PHMSA defines a covered task as an activity, identified by the operator, that: (1) is performed on a pipeline facility; (2) is an operations or maintenance task; (3) is performed as a requirement of this part, and (4) affects the operation or integrity of the pipeline.
#3. Contractors Adhering to OQ Plan
Does the process require the OQ plan to be communicated to contractors and ensure that contractors are following the plan? 192.805(b); 192.805(f); 192.805(c)
#4. Contractor and Other Entity Qualification
Does the process require contractor organizations or other entities that perform covered tasks on behalf of the operator to be qualified? 192.805(b); 192.805(c); 192.855(d); 192.805(e); 192.805(f)

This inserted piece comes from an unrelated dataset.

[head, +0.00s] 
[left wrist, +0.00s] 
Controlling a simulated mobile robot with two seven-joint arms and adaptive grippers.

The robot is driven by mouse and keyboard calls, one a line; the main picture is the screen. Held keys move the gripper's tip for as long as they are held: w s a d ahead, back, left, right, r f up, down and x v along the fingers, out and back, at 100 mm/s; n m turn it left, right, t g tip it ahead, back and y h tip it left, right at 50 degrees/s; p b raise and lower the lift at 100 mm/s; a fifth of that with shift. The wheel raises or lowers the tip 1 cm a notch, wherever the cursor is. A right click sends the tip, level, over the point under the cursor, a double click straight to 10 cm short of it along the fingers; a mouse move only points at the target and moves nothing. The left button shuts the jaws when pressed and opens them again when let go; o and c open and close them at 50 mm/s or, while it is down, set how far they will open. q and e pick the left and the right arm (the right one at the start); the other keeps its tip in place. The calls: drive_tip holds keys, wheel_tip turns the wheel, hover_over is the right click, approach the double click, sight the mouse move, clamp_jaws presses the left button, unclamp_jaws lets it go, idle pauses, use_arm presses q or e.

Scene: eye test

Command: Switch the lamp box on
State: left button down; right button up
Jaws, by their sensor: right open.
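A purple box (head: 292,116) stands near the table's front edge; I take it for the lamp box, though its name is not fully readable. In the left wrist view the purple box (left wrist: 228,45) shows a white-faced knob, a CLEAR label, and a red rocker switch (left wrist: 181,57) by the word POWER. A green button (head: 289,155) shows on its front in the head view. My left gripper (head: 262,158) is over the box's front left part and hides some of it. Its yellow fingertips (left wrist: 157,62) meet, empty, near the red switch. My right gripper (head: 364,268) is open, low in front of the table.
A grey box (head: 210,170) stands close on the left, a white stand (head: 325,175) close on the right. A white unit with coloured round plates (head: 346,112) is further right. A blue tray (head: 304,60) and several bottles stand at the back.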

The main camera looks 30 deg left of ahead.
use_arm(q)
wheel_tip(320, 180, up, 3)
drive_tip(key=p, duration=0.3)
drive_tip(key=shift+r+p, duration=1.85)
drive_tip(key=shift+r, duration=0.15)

Each operator shall have a written qualification program that they follow. The program shall include provisions to:
(a) Ensure thorough evaluation that individuals performing covered tasks are qualified.
(b) Allow individuals that are not qualified pursuant to this subpart to perform a covered task if directed and observed by an individual that is qualified.
(c) Evaluate an individual if the operator has reason to believe that the individual’s performance of a covered task contributed to an accident or incident.
(d) Evaluate the individual if the operator has reason to believe that the individual is no longer qualified to perform a covered task.
(e) Communicate changes that affect covered tasks to individuals performing those covered tasks.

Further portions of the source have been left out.